■ **Input material**:
■ ■ ■ ■ ■

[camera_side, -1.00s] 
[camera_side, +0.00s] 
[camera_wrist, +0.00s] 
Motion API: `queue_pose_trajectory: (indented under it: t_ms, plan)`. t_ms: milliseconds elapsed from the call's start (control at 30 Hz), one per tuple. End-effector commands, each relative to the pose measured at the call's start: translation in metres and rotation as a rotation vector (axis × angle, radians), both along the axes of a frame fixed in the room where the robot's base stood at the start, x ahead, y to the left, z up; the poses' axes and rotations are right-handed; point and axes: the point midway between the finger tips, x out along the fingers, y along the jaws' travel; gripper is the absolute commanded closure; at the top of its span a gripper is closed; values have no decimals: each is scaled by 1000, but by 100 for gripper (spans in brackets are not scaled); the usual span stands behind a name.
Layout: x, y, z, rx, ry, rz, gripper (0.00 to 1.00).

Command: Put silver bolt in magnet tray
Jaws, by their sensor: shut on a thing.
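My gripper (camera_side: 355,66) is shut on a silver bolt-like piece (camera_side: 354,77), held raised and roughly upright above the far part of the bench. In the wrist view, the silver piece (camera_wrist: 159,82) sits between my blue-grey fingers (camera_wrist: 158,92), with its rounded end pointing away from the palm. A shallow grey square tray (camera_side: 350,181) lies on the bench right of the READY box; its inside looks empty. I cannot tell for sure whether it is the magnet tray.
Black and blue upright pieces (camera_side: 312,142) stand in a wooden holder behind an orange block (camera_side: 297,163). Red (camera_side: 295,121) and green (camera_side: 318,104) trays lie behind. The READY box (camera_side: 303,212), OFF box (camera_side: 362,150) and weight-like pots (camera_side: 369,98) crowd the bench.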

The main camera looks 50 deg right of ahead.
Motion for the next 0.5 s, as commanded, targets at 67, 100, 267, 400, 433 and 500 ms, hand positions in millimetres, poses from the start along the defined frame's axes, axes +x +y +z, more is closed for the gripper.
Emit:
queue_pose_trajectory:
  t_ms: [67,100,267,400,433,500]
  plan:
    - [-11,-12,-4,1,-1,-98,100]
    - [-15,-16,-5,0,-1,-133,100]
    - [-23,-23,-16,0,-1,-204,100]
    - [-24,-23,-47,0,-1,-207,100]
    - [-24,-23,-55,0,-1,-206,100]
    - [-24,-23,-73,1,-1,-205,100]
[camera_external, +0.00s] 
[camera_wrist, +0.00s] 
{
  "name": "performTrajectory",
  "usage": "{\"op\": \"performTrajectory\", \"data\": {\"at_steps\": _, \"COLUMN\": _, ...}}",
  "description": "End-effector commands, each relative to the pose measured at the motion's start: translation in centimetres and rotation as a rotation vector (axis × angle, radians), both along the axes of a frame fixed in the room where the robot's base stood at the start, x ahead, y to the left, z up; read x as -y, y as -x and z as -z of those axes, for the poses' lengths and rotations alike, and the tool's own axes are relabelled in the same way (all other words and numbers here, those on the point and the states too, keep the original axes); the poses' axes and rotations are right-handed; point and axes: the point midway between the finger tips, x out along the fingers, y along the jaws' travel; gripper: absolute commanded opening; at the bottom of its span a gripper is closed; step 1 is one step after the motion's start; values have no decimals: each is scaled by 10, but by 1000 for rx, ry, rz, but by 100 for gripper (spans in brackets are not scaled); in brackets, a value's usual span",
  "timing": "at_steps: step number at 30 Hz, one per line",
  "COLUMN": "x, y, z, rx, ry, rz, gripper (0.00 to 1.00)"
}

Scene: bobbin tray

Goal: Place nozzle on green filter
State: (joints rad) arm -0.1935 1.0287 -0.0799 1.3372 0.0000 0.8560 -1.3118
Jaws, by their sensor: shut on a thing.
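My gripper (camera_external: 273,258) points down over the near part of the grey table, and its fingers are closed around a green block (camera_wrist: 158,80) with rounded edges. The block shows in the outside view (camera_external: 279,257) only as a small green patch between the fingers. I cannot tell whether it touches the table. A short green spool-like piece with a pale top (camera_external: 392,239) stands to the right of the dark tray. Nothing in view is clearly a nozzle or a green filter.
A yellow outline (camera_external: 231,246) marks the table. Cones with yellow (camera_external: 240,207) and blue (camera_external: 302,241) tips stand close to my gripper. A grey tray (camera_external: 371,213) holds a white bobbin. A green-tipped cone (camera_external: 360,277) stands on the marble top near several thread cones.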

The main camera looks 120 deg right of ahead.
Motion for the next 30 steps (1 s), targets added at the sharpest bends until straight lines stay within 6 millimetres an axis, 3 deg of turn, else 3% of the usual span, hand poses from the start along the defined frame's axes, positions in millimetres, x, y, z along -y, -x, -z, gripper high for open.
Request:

■ ■ ■ ■ ■

Starting at the line that holds "step number at", copy each line exactly and stop after the line that holds "State: (joints rad)".

  "timing": "at_steps: step number at 30 Hz, one per line",
  "COLUMN": "x, y, z, rx, ry, rz, gripper (0.00 to 1.00)"
}

Scene: bobbin tray

Goal: Place nozzle on green filter
State: (joints rad) arm -0.1935 1.0287 -0.0799 1.3372 0.0000 0.8560 -1.3118

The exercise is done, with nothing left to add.